+++ Stored rows +++

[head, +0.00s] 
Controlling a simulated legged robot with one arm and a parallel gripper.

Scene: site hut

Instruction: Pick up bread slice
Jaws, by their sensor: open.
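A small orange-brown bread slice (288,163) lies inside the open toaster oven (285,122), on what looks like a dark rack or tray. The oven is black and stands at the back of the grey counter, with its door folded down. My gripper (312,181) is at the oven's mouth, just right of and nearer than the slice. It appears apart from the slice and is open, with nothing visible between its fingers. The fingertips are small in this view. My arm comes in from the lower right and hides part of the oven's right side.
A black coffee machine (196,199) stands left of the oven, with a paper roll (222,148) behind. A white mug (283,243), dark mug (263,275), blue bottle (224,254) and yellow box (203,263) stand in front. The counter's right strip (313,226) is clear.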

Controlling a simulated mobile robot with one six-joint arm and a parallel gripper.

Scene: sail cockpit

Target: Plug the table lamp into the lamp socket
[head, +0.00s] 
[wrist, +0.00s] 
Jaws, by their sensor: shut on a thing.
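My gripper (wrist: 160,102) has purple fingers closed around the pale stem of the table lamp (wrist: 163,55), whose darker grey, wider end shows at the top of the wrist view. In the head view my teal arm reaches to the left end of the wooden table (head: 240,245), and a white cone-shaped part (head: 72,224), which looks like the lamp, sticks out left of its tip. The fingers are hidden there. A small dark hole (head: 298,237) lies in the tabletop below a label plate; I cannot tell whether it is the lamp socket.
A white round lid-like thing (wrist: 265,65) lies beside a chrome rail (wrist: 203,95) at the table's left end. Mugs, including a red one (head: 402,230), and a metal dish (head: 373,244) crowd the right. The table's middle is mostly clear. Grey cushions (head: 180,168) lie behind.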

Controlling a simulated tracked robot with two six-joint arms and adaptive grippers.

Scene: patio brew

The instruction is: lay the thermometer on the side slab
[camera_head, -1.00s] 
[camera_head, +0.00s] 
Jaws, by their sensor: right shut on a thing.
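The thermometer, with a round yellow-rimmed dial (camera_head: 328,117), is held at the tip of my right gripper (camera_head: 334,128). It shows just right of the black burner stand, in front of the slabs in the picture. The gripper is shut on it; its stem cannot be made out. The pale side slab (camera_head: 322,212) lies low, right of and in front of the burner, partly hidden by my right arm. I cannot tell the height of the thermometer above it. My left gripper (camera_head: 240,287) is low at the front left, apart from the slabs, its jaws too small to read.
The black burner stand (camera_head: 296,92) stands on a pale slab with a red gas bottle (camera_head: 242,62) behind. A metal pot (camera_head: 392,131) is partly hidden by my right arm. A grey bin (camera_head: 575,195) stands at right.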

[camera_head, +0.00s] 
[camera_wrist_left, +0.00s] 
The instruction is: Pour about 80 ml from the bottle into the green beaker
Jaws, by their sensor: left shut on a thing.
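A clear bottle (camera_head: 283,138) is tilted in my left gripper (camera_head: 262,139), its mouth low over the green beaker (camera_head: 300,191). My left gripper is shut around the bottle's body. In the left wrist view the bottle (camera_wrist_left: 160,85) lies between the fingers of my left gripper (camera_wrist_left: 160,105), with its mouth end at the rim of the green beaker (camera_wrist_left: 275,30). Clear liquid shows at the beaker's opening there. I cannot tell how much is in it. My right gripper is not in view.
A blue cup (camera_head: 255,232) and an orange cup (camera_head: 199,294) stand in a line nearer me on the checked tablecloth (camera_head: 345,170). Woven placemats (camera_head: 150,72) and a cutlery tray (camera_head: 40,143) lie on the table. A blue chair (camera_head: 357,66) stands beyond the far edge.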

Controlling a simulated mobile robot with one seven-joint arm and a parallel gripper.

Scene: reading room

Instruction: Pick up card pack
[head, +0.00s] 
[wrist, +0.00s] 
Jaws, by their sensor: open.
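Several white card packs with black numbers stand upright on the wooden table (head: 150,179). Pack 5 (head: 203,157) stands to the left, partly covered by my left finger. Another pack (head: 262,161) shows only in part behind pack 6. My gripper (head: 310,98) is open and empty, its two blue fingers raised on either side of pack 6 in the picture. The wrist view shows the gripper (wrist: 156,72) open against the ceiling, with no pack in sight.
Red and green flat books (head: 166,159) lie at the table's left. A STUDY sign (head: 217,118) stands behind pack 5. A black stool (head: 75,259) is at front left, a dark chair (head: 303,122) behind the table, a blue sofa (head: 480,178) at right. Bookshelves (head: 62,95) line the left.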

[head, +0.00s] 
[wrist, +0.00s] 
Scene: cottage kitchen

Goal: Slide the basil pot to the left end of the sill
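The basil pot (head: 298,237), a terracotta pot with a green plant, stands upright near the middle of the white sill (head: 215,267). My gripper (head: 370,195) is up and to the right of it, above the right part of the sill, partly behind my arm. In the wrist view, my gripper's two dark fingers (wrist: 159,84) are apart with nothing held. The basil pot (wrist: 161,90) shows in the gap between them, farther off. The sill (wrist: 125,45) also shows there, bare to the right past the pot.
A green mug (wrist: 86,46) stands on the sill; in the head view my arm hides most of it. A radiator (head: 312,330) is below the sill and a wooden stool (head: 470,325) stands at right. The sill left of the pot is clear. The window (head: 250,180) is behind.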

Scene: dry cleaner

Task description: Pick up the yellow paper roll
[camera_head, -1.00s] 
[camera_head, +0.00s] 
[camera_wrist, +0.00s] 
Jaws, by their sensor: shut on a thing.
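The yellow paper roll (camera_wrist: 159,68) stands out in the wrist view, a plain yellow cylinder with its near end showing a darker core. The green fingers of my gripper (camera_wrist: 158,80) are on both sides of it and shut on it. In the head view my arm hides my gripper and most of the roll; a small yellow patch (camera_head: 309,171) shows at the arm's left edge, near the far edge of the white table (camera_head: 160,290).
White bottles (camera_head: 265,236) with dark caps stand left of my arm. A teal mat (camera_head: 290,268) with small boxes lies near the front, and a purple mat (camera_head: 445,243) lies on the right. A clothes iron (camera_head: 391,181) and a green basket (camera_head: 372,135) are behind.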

+++

What is needed
Reproduce the records word for word.

Expected output
[head, +0.00s] 
Controlling a simulated legged robot with one arm and a parallel gripper.

Scene: site hut

Instruction: Pick up bread slice
Jaws, by their sensor: open.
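A small orange-brown bread slice (288,163) lies inside the open toaster oven (285,122), on what looks like a dark rack or tray. The oven is black and stands at the back of the grey counter, with its door folded down. My gripper (312,181) is at the oven's mouth, just right of and nearer than the slice. It appears apart from the slice and is open, with nothing visible between its fingers. The fingertips are small in this view. My arm comes in from the lower right and hides part of the oven's right side.
A black coffee machine (196,199) stands left of the oven, with a paper roll (222,148) behind. A white mug (283,243), dark mug (263,275), blue bottle (224,254) and yellow box (203,263) stand in front. The counter's right strip (313,226) is clear.

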Controlling a simulated mobile robot with one six-joint arm and a parallel gripper.

Scene: sail cockpit

Target: Plug the table lamp into the lamp socket
[head, +0.00s] 
[wrist, +0.00s] 
Jaws, by their sensor: shut on a thing.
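My gripper (wrist: 160,102) has purple fingers closed around the pale stem of the table lamp (wrist: 163,55), whose darker grey, wider end shows at the top of the wrist view. In the head view my teal arm reaches to the left end of the wooden table (head: 240,245), and a white cone-shaped part (head: 72,224), which looks like the lamp, sticks out left of its tip. The fingers are hidden there. A small dark hole (head: 298,237) lies in the tabletop below a label plate; I cannot tell whether it is the lamp socket.
A white round lid-like thing (wrist: 265,65) lies beside a chrome rail (wrist: 203,95) at the table's left end. Mugs, including a red one (head: 402,230), and a metal dish (head: 373,244) crowd the right. The table's middle is mostly clear. Grey cushions (head: 180,168) lie behind.

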Controlling a simulated tracked robot with two six-joint arms and adaptive grippers.

Scene: patio brew

The instruction is: lay the thermometer on the side slab
[camera_head, -1.00s] 
[camera_head, +0.00s] 
Jaws, by their sensor: right shut on a thing.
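The thermometer, with a round yellow-rimmed dial (camera_head: 328,117), is held at the tip of my right gripper (camera_head: 334,128). It shows just right of the black burner stand, in front of the slabs in the picture. The gripper is shut on it; its stem cannot be made out. The pale side slab (camera_head: 322,212) lies low, right of and in front of the burner, partly hidden by my right arm. I cannot tell the height of the thermometer above it. My left gripper (camera_head: 240,287) is low at the front left, apart from the slabs, its jaws too small to read.
The black burner stand (camera_head: 296,92) stands on a pale slab with a red gas bottle (camera_head: 242,62) behind. A metal pot (camera_head: 392,131) is partly hidden by my right arm. A grey bin (camera_head: 575,195) stands at right.

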[camera_head, +0.00s] 
[camera_wrist_left, +0.00s] 
The instruction is: Pour about 80 ml from the bottle into the green beaker
Jaws, by their sensor: left shut on a thing.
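A clear bottle (camera_head: 283,138) is tilted in my left gripper (camera_head: 262,139), its mouth low over the green beaker (camera_head: 300,191). My left gripper is shut around the bottle's body. In the left wrist view the bottle (camera_wrist_left: 160,85) lies between the fingers of my left gripper (camera_wrist_left: 160,105), with its mouth end at the rim of the green beaker (camera_wrist_left: 275,30). Clear liquid shows at the beaker's opening there. I cannot tell how much is in it. My right gripper is not in view.
A blue cup (camera_head: 255,232) and an orange cup (camera_head: 199,294) stand in a line nearer me on the checked tablecloth (camera_head: 345,170). Woven placemats (camera_head: 150,72) and a cutlery tray (camera_head: 40,143) lie on the table. A blue chair (camera_head: 357,66) stands beyond the far edge.

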Controlling a simulated mobile robot with one seven-joint arm and a parallel gripper.

Scene: reading room

Instruction: Pick up card pack
[head, +0.00s] 
[wrist, +0.00s] 
Jaws, by their sensor: open.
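Several white card packs with black numbers stand upright on the wooden table (head: 150,179). Pack 5 (head: 203,157) stands to the left, partly covered by my left finger. Another pack (head: 262,161) shows only in part behind pack 6. My gripper (head: 310,98) is open and empty, its two blue fingers raised on either side of pack 6 in the picture. The wrist view shows the gripper (wrist: 156,72) open against the ceiling, with no pack in sight.
Red and green flat books (head: 166,159) lie at the table's left. A STUDY sign (head: 217,118) stands behind pack 5. A black stool (head: 75,259) is at front left, a dark chair (head: 303,122) behind the table, a blue sofa (head: 480,178) at right. Bookshelves (head: 62,95) line the left.

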[head, +0.00s] 
[wrist, +0.00s] 
Scene: cottage kitchen

Goal: Slide the basil pot to the left end of the sill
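The basil pot (head: 298,237), a terracotta pot with a green plant, stands upright near the middle of the white sill (head: 215,267). My gripper (head: 370,195) is up and to the right of it, above the right part of the sill, partly behind my arm. In the wrist view, my gripper's two dark fingers (wrist: 159,84) are apart with nothing held. The basil pot (wrist: 161,90) shows in the gap between them, farther off. The sill (wrist: 125,45) also shows there, bare to the right past the pot.
A green mug (wrist: 86,46) stands on the sill; in the head view my arm hides most of it. A radiator (head: 312,330) is below the sill and a wooden stool (head: 470,325) stands at right. The sill left of the pot is clear. The window (head: 250,180) is behind.

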Scene: dry cleaner

Task description: Pick up the yellow paper roll
[camera_head, -1.00s] 
[camera_head, +0.00s] 
[camera_wrist, +0.00s] 
Jaws, by their sensor: shut on a thing.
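The yellow paper roll (camera_wrist: 159,68) stands out in the wrist view, a plain yellow cylinder with its near end showing a darker core. The green fingers of my gripper (camera_wrist: 158,80) are on both sides of it and shut on it. In the head view my arm hides my gripper and most of the roll; a small yellow patch (camera_head: 309,171) shows at the arm's left edge, near the far edge of the white table (camera_head: 160,290).
White bottles (camera_head: 265,236) with dark caps stand left of my arm. A teal mat (camera_head: 290,268) with small boxes lies near the front, and a purple mat (camera_head: 445,243) lies on the right. A clothes iron (camera_head: 391,181) and a green basket (camera_head: 372,135) are behind.

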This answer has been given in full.